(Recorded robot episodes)
**********
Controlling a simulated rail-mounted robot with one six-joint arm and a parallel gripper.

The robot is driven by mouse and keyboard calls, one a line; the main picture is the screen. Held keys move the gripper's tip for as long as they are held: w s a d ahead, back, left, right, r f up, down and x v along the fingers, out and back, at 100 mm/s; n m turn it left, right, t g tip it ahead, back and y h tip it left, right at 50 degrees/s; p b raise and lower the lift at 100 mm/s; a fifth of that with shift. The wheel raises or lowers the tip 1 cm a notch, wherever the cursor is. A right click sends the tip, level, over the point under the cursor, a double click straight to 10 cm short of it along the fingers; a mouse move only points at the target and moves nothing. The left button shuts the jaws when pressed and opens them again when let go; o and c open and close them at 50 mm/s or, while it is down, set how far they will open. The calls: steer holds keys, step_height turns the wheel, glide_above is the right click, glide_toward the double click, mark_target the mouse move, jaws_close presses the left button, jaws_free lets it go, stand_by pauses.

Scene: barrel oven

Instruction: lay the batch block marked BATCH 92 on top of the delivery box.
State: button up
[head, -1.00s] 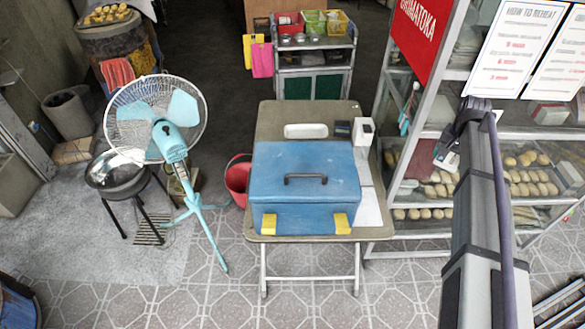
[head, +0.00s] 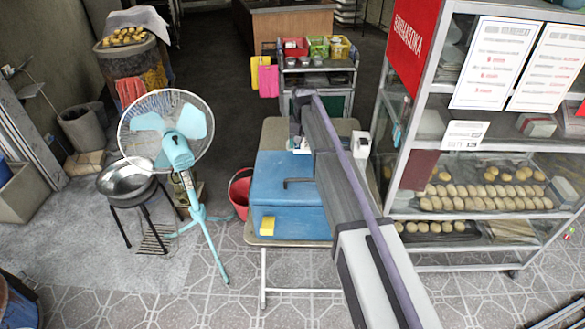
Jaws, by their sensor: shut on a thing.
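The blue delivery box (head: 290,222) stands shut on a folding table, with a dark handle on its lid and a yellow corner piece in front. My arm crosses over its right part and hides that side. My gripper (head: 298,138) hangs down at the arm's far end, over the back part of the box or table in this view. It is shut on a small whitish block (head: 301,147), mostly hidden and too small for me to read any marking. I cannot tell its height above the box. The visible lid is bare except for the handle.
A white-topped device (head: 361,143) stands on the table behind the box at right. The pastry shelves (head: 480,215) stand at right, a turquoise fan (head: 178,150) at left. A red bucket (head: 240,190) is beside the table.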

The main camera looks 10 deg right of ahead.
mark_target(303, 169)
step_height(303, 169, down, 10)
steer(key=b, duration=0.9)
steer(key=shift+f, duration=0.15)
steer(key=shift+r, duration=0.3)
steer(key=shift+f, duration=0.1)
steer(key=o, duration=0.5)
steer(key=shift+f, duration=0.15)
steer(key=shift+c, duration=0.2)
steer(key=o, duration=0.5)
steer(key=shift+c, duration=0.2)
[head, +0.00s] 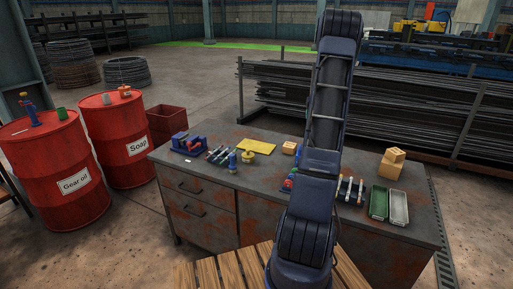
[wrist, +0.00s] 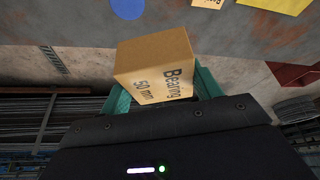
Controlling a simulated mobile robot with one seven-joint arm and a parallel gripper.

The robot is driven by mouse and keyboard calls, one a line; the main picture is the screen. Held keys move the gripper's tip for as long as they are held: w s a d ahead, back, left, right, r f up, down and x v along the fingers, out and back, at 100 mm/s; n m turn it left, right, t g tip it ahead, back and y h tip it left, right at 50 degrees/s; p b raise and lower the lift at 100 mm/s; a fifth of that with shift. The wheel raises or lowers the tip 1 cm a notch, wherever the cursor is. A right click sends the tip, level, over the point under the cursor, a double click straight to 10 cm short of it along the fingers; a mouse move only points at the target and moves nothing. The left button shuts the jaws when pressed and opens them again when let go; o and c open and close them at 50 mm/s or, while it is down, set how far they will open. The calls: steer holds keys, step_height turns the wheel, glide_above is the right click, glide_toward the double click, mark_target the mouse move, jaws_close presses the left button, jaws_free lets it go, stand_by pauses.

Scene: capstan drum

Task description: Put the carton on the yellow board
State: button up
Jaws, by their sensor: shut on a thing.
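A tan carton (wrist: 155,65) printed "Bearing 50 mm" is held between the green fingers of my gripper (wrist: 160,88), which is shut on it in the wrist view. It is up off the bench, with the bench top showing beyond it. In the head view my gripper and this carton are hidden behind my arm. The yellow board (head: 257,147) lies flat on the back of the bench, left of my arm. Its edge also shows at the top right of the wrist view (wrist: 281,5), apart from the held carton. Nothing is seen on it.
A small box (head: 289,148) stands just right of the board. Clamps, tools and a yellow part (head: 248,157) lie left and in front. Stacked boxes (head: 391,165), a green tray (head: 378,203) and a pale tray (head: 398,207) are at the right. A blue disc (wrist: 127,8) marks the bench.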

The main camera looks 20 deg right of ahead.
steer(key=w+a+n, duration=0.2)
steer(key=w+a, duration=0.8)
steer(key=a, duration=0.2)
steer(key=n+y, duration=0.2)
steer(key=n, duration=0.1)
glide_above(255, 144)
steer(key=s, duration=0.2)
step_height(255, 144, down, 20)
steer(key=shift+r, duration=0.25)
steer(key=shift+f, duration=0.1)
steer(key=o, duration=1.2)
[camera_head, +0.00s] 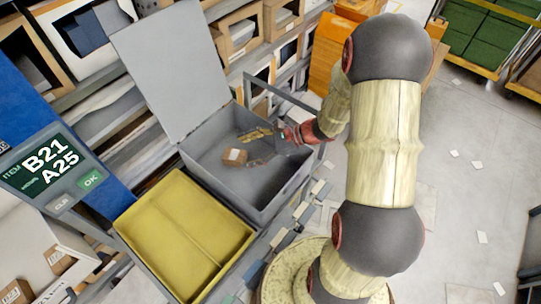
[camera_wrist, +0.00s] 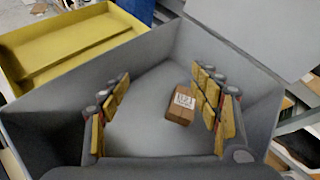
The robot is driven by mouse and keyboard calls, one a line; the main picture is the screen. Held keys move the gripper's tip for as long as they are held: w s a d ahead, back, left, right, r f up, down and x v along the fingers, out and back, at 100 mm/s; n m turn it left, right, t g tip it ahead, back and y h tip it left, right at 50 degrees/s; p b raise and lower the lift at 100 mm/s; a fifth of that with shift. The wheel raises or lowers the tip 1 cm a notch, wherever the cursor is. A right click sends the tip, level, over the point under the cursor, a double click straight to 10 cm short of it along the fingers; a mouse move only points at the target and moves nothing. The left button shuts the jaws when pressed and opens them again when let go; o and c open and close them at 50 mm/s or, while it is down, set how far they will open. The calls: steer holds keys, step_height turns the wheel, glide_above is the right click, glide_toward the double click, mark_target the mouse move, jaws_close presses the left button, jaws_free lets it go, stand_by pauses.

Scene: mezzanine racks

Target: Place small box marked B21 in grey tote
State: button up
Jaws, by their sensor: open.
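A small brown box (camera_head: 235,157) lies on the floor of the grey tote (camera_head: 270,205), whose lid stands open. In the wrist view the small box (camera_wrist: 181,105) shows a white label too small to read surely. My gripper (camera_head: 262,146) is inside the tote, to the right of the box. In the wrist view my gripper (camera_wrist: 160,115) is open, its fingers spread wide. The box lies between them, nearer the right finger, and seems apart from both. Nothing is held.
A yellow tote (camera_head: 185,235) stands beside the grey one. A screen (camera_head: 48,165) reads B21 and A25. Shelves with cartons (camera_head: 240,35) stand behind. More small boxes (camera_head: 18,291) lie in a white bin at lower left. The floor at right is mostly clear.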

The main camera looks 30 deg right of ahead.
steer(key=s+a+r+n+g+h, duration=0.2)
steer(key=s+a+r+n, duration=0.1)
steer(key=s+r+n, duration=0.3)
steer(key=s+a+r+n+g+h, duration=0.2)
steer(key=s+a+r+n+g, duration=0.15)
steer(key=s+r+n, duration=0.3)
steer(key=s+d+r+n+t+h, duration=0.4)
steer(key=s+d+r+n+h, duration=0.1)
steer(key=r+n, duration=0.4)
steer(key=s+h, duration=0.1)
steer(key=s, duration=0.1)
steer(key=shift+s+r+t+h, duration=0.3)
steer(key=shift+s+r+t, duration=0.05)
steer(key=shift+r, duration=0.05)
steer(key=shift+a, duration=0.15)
**********
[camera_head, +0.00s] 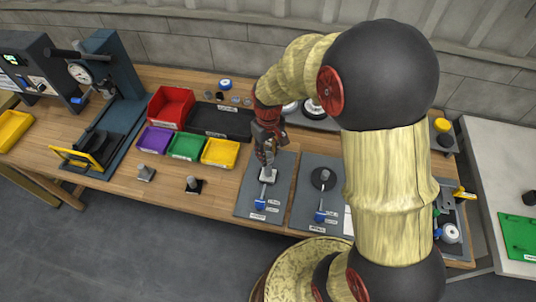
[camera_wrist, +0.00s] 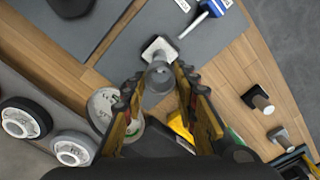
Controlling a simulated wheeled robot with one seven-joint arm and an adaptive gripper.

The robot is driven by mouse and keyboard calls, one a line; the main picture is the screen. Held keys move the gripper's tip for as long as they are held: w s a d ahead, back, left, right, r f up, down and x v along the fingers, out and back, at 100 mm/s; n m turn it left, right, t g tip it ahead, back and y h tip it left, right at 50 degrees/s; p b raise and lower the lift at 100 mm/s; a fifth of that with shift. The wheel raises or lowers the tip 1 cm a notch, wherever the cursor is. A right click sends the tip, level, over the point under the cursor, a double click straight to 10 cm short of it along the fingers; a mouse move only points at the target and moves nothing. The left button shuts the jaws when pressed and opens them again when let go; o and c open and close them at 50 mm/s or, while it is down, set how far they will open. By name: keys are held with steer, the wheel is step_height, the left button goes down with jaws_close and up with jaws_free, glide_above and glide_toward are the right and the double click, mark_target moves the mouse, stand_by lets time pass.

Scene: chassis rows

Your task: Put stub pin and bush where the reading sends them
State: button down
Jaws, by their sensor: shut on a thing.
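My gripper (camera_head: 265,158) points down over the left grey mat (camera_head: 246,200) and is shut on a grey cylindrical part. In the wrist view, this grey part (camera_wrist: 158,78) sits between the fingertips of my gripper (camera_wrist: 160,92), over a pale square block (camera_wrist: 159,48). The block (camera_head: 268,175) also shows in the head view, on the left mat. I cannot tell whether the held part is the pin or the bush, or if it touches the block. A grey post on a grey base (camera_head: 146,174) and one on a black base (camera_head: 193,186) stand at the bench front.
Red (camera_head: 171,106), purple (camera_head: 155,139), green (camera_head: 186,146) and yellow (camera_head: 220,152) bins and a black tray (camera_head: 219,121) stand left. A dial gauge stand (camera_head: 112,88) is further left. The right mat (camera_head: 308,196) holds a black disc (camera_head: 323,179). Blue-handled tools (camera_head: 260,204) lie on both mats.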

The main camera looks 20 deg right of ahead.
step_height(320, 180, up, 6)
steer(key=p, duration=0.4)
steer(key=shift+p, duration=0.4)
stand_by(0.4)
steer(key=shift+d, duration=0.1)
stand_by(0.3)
**********
Job: Gather each line from the listing above that holds "simulated".

Full solution:
Controlling a simulated rail-mounted robot with one six-joint arm and a parallel gripper.
Controlling a simulated mobile robot with one seven-joint arm and a parallel gripper.
Controlling a simulated wheeled robot with one seven-joint arm and an adaptive gripper.

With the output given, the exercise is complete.